IOC subsidiary to release 6,000 MT diesel to help ease power crisis in Lanka

Colombo: The Indian Oil Corporation will release 6,000 metric tonnes of diesel to Sri Lanka as it pitches in to mitigate the spike in power cuts in the island nation, which is facing an unprecedented economic and energy crisis caused due to shortage of foreign exchange, officials here said on Thursday.

Power cuts lasting over 13 hours came to be in place on Thursday, the longest cut since 1996 when a strike by the state power entity employees caused a 72-hour black out.

The government on Wednesday extended the nationwide daily power cuts from seven hours to 10 due to the non-availability of fuel to generate hydro-electricity.

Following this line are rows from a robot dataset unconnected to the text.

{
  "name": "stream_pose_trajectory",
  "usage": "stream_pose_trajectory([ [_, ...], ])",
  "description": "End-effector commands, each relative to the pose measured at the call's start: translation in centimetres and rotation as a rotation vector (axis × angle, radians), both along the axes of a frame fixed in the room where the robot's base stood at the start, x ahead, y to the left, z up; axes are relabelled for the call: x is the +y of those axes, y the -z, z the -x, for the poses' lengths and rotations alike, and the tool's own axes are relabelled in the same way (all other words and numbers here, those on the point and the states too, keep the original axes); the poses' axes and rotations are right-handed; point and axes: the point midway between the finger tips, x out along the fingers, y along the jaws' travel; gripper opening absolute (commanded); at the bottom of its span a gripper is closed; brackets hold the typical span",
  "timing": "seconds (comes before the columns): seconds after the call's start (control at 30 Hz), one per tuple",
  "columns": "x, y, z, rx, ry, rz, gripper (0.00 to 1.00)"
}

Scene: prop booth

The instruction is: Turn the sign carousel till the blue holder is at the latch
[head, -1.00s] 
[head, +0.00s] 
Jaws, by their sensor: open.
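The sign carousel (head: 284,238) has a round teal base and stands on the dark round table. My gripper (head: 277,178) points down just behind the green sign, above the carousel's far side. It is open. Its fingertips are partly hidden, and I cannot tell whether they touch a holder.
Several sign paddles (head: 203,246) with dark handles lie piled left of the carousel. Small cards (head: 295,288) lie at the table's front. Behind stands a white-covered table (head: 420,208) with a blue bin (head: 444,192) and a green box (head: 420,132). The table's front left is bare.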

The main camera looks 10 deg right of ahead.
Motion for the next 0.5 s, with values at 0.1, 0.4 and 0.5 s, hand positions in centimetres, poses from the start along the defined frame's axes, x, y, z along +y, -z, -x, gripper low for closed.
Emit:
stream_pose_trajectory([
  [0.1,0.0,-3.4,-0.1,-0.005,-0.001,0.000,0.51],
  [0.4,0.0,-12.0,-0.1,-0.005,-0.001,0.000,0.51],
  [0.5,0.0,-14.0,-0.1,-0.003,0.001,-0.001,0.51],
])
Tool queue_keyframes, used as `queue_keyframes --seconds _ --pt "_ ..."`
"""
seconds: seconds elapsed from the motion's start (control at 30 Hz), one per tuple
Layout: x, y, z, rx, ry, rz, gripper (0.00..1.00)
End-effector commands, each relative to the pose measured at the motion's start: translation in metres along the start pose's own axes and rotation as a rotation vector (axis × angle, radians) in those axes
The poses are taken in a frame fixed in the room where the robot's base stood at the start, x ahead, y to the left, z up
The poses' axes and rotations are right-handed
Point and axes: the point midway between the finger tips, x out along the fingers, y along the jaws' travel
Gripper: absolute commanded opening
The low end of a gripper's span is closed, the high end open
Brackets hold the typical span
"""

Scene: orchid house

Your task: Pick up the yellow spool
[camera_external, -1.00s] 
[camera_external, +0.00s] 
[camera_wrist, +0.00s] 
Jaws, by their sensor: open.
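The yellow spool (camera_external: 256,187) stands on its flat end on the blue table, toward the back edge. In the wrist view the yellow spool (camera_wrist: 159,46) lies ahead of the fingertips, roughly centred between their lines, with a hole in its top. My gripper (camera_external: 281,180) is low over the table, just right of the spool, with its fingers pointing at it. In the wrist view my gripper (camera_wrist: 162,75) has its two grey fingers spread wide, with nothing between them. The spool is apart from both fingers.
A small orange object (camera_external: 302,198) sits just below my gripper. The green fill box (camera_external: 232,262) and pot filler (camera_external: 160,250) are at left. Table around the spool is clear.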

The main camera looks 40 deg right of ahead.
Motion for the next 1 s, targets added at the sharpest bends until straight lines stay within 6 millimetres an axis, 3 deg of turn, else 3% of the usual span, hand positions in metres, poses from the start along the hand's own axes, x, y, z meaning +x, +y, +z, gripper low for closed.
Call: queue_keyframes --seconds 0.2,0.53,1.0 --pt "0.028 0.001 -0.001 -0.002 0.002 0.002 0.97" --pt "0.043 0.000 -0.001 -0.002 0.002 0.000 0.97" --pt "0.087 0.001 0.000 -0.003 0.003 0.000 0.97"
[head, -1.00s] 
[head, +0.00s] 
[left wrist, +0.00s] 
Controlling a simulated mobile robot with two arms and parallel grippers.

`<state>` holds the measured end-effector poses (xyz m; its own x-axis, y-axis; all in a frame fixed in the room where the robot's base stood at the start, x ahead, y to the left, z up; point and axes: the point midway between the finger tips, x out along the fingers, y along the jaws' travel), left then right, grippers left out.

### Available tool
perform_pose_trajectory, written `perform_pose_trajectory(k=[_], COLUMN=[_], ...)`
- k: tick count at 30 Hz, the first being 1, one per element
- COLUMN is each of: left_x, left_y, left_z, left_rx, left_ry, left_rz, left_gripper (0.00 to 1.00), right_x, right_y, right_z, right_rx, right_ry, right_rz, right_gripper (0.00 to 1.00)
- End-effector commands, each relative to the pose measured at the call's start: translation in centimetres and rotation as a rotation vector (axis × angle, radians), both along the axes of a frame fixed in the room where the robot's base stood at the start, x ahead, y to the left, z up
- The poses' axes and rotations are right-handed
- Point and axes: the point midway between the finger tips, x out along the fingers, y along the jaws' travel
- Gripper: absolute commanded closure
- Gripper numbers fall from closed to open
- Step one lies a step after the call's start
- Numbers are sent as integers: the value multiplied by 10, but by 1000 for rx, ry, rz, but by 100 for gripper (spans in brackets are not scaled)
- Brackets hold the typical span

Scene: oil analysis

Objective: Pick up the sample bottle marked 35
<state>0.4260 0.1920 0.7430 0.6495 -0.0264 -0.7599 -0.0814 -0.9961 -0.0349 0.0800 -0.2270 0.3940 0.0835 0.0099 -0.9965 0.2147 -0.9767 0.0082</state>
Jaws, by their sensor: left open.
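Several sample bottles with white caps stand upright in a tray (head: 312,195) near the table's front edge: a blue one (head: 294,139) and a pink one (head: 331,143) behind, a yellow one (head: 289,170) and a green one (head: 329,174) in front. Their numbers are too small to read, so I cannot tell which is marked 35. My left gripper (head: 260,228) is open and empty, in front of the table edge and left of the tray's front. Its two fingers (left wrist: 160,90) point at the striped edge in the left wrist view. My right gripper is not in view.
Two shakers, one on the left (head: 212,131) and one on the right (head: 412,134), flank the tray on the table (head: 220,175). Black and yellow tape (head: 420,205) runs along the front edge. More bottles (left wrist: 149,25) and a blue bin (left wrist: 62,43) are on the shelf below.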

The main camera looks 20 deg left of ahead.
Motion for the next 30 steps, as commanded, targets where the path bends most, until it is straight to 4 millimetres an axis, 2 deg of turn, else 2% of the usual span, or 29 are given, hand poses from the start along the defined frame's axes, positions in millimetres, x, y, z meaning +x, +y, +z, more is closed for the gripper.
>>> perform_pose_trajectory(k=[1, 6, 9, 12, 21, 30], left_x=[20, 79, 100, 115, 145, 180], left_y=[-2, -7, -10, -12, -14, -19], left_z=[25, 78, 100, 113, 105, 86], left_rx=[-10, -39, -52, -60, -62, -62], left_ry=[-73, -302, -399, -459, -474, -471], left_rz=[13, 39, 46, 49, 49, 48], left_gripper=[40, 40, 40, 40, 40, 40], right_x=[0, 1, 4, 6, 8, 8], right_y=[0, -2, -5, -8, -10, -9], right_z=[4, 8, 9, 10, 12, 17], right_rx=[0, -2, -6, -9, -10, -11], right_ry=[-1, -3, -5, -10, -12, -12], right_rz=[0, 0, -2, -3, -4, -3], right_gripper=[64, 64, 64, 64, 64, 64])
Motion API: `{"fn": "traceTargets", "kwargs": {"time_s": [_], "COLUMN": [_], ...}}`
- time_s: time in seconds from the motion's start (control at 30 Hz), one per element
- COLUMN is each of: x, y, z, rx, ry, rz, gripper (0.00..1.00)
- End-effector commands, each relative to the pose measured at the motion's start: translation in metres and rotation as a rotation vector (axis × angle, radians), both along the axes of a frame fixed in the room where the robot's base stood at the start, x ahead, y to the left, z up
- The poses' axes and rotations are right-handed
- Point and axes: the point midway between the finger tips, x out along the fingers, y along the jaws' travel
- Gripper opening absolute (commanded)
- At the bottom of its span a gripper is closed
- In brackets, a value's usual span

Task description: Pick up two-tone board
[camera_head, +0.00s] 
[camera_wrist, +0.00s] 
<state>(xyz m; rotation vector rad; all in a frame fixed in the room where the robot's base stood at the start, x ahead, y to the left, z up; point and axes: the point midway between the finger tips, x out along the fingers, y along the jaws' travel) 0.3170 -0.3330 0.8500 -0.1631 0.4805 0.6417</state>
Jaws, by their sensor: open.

In a bid to reduce the power cuts, the government has directed the state fuel entity, Ceylon Electricity Board (CEB), to purchase diesel from LIOC, the Lankan subsidiary of IOC.

The CEB officials said the LIOC has agreed to release 6,000 MT of diesel to generate thermal power so that the power cuts could be reduced by two hours.

Sri Lanka has been facing a seven-hour power outage since the beginning of the month.

A sudden rise in prices of key commodities and fuel shortage forced tens of thousands of people to queue for hours outside petrol filling stations. All essentials are in short supply due to import restrictions forced by the forex crisis.

India recently announced to extend a USD 1 billion line of credit to Sri Lanka as part of its financial assistance to the country to deal with the economic crisis following a previous USD 500 billion line of credit in February to help it purchase petroleum products.

Economic relief package from India has provided temporary solace.

“A shipment under the Indian credit line will be coming tomorrow (Friday) night. The Ceylon Electricity Board will get fuel from April 2. We can reduce power cuts to some extent after that, Power Minister Pavithra Wanniarachchi told reporters.

Meanwhile, angry citizens have been holding silent protests across the country for weeks against what they say is the government’s mishandling of the economic and fuel crisis.